Credit: Photo Dan Ljungsvik / Brandspot

It used to be that the America’s Cup only took place every few years, and with no racing in between. This was boring for the sailors, and meant the event fell off the radar for spectators and enthusiasts. As of the last 10 years, there have been ‘warm-up’ events to help get sailors and teams up to speed, and to get spectators, sponsors and other people pumped up for the main event.

The America’s Cup World Series events were popular during the build-up to the last Cup in San Francisco 2013, but now the events mean more - because they count for points towards the final - whilst also being shorter than ever with just four races per weekend.

All the changes to the event are with exciting TV coverage in mind, so while the sailors might prefer more races to even out the luck, TV audiences demand jeopardy and uncertainty.
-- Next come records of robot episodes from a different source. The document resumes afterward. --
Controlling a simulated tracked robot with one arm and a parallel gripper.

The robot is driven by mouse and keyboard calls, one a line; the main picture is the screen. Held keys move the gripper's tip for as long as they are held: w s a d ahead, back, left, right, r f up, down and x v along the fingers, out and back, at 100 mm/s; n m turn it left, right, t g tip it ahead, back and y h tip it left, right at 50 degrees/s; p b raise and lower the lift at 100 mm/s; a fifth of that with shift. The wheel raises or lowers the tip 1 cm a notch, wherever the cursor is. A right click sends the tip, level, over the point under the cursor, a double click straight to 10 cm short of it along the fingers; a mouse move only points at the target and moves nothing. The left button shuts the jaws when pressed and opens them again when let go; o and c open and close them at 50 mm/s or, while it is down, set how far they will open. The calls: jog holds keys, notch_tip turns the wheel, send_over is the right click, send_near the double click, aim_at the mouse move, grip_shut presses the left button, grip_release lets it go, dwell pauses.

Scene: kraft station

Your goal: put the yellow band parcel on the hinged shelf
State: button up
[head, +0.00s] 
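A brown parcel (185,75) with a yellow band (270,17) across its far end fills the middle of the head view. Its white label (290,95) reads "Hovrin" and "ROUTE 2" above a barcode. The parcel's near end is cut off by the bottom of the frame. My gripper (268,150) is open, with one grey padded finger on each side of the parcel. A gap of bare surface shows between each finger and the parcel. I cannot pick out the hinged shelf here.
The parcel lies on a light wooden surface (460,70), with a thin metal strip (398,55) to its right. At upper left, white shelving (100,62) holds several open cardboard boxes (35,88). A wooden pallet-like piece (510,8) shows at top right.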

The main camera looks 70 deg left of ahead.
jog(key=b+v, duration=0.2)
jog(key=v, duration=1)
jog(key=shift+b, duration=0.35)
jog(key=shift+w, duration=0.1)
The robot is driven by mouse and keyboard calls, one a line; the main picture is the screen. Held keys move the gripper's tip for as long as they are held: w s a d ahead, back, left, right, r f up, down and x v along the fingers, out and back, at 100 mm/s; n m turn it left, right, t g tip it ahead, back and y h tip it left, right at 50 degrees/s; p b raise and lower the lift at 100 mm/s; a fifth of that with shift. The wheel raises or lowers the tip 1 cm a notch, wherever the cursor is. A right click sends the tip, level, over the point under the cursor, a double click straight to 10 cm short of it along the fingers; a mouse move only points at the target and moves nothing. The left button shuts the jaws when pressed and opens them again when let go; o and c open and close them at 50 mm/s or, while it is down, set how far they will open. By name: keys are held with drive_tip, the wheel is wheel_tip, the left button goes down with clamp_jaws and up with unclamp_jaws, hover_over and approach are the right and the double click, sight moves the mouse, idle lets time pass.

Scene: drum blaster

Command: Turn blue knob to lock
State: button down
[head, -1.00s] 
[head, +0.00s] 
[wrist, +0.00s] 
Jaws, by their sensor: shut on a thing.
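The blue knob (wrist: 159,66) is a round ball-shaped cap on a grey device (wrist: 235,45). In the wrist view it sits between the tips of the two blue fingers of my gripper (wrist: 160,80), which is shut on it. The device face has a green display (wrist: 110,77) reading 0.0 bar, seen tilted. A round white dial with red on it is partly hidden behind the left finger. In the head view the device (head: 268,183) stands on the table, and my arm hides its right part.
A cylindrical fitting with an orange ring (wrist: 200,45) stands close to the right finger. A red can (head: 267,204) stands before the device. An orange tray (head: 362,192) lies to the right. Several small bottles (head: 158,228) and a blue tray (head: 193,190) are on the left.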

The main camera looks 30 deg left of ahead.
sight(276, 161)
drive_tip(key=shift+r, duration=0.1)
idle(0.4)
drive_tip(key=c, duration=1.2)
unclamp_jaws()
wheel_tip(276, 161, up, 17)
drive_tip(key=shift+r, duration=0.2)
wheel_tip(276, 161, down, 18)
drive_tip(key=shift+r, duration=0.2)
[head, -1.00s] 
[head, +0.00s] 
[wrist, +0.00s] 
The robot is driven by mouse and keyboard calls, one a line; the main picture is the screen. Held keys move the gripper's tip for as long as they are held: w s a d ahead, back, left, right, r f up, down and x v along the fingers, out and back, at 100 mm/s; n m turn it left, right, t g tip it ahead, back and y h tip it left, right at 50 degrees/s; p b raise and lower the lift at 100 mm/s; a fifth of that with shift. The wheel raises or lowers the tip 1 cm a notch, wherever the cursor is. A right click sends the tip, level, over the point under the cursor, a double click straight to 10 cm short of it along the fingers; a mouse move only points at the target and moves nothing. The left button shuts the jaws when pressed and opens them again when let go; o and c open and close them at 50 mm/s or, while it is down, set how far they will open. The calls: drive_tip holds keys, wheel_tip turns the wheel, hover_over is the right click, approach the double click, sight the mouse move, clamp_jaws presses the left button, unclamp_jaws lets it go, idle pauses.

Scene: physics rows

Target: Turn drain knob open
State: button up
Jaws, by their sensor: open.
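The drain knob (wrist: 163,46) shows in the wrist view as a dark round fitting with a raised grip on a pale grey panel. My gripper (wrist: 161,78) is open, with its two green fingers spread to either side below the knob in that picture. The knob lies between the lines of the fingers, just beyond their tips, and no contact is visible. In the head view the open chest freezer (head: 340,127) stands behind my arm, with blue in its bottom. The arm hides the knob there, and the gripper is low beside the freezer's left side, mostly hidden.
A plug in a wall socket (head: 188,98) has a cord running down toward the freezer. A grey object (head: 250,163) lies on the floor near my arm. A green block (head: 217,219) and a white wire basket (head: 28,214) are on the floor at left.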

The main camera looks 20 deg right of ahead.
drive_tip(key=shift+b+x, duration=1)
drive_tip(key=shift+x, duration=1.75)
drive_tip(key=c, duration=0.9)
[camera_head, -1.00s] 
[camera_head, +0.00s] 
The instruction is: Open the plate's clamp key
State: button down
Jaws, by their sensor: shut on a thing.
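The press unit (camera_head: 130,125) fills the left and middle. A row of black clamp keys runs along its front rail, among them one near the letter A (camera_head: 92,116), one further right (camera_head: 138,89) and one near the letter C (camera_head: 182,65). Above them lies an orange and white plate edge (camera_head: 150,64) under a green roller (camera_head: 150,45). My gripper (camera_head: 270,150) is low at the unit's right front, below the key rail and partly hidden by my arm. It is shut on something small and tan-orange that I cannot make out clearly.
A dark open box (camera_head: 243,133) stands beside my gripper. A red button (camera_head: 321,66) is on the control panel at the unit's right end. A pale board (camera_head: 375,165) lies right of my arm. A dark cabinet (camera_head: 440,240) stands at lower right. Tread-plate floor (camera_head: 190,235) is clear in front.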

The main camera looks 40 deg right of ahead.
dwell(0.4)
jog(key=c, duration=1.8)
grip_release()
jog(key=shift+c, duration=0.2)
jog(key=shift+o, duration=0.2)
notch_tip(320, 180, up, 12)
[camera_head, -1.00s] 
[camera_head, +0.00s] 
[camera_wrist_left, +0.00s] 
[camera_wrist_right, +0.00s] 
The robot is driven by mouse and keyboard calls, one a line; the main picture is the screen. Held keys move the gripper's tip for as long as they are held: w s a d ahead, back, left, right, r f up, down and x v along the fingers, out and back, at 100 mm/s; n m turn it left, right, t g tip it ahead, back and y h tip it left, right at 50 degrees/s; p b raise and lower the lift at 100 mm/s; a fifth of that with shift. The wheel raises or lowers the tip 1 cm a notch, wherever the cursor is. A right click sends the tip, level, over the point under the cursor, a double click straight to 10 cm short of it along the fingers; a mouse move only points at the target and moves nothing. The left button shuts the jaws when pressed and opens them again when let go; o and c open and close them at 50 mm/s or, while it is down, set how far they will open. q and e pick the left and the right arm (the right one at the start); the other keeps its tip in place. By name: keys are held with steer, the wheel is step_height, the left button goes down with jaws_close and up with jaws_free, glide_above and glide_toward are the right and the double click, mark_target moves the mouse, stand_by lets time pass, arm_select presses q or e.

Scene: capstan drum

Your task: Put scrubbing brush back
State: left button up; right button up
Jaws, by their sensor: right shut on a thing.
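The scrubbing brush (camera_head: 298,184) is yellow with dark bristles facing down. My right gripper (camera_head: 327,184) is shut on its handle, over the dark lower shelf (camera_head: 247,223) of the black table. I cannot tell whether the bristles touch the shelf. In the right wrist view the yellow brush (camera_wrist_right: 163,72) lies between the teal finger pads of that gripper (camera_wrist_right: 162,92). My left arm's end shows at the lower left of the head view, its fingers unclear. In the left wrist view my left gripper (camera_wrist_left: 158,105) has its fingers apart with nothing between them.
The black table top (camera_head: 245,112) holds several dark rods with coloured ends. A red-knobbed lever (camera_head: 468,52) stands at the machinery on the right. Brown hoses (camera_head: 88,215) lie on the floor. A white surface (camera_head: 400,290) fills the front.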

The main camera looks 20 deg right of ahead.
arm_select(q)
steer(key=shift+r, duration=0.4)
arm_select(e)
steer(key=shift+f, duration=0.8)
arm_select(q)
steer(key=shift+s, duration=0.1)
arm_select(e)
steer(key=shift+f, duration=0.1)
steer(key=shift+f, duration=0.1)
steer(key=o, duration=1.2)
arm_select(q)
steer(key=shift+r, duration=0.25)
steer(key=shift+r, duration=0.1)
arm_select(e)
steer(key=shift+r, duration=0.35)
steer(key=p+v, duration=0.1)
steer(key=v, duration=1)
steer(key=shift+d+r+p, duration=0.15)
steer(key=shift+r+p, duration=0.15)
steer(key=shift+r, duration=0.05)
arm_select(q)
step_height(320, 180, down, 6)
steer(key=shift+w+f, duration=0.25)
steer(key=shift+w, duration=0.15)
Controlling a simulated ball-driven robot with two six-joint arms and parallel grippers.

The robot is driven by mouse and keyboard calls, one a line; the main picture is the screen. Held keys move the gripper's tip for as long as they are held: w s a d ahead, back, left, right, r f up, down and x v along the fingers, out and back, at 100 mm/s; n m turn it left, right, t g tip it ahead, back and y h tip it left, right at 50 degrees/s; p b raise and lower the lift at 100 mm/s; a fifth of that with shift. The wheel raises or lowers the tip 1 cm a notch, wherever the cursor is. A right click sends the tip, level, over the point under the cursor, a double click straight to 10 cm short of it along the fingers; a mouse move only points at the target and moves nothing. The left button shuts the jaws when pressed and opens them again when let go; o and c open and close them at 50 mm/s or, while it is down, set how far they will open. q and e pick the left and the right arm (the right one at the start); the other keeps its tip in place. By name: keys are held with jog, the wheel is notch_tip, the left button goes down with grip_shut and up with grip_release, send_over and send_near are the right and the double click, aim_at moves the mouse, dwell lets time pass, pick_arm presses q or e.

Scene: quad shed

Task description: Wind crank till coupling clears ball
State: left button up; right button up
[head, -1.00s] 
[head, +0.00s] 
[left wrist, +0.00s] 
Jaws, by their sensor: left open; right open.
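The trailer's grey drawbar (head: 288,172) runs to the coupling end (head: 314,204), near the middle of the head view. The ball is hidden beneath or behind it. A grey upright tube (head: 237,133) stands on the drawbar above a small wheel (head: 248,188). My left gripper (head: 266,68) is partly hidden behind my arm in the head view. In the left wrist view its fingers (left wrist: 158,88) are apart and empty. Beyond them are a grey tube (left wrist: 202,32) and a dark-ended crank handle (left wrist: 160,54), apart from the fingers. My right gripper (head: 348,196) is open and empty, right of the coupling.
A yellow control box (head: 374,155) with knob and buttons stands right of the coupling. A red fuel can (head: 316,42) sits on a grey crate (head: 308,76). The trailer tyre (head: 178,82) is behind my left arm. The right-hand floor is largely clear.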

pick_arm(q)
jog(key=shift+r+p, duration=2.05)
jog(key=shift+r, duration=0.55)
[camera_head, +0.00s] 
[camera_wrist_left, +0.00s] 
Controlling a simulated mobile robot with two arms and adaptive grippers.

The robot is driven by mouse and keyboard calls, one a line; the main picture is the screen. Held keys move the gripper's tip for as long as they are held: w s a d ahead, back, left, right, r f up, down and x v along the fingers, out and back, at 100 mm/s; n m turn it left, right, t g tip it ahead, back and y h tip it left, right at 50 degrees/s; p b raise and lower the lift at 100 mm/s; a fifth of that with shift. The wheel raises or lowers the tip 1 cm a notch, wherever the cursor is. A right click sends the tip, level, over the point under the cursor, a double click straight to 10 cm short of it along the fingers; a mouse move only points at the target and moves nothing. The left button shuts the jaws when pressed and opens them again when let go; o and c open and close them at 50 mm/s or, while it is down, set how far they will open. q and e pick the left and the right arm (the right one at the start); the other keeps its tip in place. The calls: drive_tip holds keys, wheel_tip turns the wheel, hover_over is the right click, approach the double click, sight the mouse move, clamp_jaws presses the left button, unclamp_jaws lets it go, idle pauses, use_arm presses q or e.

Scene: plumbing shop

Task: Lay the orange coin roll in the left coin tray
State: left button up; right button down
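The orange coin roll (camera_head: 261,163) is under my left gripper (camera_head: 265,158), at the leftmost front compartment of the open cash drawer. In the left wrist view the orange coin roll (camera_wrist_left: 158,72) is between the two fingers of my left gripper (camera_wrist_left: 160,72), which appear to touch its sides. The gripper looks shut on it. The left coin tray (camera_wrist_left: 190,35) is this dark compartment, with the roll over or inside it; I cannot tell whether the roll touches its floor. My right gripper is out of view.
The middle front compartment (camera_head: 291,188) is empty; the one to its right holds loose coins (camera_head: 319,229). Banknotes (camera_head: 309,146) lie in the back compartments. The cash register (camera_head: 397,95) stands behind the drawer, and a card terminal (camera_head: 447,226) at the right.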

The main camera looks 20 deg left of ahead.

The other big difference is that, at approximately 15 metres long, the catamarans being designed for this edition are the smallest boats ever to be used in the America's Cup’s 160-year history. But that said, they are also expected to be the fastest ever, capable of travelling in excess of 40 knots.

Also worth noting is that usually the Defender hosts the event on home waters, yet Oracle Team USA is hosting this Cup in Bermuda, a British Overseas Territory, a choice that isn’t entirely popular with American fans of the Cup.